**Exercise objective**:
Quote, please, the line with "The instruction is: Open", the line with "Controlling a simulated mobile", and every line between them, exactly and with nothing else.

────────────────────────────────────────

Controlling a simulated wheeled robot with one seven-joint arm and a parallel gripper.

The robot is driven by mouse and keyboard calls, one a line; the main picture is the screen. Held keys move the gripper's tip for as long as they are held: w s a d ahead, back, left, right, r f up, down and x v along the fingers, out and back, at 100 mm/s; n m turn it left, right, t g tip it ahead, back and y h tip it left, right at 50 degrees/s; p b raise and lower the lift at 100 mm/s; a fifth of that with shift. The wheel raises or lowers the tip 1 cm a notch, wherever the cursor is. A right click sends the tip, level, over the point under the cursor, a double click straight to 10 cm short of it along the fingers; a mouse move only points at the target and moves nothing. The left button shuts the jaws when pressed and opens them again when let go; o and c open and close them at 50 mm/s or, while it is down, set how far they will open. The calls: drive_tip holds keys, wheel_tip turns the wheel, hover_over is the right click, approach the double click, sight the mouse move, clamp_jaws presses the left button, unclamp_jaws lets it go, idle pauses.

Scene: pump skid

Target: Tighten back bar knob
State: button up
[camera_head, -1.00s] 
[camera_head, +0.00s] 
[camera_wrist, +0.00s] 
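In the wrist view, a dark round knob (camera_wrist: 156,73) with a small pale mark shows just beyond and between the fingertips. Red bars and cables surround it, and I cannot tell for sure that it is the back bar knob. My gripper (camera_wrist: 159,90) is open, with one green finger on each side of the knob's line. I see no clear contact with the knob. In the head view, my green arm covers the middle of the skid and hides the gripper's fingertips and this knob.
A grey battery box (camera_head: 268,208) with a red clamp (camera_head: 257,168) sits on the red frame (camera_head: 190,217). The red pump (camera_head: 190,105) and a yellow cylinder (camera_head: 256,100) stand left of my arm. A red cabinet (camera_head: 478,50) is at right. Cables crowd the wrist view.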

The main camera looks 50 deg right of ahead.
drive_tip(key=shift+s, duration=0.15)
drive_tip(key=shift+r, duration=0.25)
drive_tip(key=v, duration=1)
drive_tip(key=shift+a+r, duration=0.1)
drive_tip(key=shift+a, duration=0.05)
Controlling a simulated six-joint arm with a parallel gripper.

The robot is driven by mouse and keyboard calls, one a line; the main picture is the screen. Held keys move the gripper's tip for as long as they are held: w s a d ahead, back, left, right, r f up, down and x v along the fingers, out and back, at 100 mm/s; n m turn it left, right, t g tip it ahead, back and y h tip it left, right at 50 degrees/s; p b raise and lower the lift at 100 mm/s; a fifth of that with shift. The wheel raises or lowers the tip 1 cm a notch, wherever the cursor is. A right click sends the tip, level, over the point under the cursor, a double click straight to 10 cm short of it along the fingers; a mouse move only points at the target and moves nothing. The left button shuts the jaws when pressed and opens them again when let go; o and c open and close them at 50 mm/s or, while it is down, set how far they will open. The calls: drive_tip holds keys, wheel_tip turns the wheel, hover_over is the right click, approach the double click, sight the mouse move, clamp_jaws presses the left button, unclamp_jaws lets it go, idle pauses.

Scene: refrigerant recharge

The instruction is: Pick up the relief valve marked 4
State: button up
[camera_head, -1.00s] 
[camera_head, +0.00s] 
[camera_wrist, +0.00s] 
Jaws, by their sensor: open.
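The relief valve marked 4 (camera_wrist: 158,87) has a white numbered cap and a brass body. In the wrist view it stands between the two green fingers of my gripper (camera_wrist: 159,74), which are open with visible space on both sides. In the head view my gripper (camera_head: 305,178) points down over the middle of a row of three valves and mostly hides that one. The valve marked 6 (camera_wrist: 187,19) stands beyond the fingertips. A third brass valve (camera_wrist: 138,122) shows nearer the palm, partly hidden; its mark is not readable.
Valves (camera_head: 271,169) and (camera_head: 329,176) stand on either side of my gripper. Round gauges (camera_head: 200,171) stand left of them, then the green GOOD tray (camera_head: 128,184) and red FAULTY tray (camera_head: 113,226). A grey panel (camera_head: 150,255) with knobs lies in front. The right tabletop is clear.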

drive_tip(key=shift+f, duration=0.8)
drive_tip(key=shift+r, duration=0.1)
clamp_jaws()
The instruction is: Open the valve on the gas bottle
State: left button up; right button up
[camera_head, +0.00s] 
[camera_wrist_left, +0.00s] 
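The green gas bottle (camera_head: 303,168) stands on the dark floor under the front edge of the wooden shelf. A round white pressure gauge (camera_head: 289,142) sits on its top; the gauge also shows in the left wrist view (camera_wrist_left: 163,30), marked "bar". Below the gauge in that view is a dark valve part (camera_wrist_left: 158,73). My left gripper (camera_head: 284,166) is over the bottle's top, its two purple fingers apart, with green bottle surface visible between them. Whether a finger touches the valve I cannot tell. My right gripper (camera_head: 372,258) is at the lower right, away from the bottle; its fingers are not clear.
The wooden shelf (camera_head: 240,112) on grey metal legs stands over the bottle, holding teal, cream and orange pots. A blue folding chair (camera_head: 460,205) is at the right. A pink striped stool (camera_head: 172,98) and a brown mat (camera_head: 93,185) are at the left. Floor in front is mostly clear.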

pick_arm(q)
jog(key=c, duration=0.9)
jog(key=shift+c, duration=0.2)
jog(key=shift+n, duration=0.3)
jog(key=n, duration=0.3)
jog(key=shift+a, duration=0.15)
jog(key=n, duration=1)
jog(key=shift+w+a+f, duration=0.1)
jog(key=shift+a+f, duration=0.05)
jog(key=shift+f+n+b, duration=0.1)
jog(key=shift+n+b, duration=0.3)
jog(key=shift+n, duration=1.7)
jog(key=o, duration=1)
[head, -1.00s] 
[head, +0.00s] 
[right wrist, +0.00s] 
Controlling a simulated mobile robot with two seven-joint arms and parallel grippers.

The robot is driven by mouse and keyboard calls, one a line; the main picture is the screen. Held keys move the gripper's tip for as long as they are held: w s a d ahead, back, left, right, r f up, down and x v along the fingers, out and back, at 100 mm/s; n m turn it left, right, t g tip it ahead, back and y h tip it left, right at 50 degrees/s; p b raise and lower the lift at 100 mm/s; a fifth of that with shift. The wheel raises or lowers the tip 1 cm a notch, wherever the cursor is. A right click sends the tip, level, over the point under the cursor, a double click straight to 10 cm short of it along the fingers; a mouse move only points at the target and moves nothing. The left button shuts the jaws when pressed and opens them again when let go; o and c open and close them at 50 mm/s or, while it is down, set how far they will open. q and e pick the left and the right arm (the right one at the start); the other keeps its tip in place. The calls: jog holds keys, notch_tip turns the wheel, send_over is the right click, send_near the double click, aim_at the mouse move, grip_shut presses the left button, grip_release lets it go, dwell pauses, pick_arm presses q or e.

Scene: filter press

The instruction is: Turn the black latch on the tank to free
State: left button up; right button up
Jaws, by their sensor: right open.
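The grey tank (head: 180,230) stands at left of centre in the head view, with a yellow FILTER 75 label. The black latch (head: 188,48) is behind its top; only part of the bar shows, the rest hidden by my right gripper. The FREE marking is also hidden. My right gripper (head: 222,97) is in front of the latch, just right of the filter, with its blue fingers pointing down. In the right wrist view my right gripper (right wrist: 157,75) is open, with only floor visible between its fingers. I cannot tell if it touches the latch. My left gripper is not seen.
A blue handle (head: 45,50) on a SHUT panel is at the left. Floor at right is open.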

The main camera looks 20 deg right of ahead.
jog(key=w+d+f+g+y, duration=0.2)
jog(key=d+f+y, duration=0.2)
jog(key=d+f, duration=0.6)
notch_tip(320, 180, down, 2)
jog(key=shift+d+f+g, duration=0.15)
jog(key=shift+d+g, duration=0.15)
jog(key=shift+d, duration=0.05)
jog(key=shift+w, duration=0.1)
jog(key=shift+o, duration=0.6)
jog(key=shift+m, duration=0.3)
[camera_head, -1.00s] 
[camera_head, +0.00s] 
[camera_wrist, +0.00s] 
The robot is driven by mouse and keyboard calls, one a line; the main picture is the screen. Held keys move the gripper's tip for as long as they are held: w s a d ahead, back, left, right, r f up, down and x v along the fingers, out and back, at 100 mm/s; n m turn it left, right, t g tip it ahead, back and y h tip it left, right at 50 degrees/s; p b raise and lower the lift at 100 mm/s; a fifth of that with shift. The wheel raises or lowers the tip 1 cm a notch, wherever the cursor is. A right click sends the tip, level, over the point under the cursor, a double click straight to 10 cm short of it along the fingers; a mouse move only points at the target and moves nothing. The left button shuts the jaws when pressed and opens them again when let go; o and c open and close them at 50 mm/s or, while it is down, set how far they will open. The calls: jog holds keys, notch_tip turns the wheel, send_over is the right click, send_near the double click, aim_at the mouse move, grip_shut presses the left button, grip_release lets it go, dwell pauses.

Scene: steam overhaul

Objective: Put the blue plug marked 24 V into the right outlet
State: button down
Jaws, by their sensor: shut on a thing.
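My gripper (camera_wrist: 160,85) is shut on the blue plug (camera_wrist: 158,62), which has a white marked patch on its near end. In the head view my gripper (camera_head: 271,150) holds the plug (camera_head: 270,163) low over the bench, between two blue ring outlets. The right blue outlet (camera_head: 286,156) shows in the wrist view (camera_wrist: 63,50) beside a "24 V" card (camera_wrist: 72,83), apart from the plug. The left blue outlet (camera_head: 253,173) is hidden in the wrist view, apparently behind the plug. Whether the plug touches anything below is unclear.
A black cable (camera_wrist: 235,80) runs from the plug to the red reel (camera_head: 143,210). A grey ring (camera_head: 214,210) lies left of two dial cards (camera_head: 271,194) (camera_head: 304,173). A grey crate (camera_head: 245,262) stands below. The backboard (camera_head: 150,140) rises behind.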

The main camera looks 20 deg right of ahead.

────────────────────────────────────────

**Written response**:
The instruction is: Open the valve on the gas bottle
State: left button up; right button up
[camera_head, +0.00s] 
[camera_wrist_left, +0.00s] 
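The green gas bottle (camera_head: 303,168) stands on the dark floor under the front edge of the wooden shelf. A round white pressure gauge (camera_head: 289,142) sits on its top; the gauge also shows in the left wrist view (camera_wrist_left: 163,30), marked "bar". Below the gauge in that view is a dark valve part (camera_wrist_left: 158,73). My left gripper (camera_head: 284,166) is over the bottle's top, its two purple fingers apart, with green bottle surface visible between them. Whether a finger touches the valve I cannot tell. My right gripper (camera_head: 372,258) is at the lower right, away from the bottle; its fingers are not clear.
The wooden shelf (camera_head: 240,112) on grey metal legs stands over the bottle, holding teal, cream and orange pots. A blue folding chair (camera_head: 460,205) is at the right. A pink striped stool (camera_head: 172,98) and a brown mat (camera_head: 93,185) are at the left. Floor in front is mostly clear.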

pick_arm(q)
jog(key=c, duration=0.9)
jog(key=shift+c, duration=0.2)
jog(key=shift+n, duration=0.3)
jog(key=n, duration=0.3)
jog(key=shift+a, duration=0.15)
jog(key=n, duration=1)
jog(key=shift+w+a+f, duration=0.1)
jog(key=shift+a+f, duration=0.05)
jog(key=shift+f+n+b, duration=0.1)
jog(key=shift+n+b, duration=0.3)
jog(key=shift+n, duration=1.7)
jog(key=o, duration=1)
[head, -1.00s] 
[head, +0.00s] 
[right wrist, +0.00s] 
Controlling a simulated mobile robot with two seven-joint arms and parallel grippers.

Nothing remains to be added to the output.